- **PROBLEM DETAILS**:
Give the count of lines containing the string "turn", with no other output.

- **RECORDED INFORMATION**:

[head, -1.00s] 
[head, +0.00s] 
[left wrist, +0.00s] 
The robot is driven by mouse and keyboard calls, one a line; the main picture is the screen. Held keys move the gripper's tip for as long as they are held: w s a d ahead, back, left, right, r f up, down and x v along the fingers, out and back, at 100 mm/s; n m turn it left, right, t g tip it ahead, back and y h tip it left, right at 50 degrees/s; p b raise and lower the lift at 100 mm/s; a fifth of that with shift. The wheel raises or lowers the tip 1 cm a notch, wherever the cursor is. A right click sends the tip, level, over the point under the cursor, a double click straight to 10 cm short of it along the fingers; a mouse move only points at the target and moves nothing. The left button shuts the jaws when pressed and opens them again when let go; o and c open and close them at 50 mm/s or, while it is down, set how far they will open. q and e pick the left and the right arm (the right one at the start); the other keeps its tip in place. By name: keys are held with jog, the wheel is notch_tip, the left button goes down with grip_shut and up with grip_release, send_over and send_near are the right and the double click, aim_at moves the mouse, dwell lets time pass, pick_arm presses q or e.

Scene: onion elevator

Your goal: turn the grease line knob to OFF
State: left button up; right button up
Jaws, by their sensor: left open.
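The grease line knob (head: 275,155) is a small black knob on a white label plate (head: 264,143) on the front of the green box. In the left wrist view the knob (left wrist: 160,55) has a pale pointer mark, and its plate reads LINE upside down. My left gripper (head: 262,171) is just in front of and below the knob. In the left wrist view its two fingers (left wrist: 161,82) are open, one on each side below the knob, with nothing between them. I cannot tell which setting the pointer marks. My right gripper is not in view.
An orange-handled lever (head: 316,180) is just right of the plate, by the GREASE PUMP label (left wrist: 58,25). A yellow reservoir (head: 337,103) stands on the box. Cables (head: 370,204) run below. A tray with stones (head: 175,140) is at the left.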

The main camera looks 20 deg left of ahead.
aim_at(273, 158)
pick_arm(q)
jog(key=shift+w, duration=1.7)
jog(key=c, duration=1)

- **FULL OUTPUT**:
2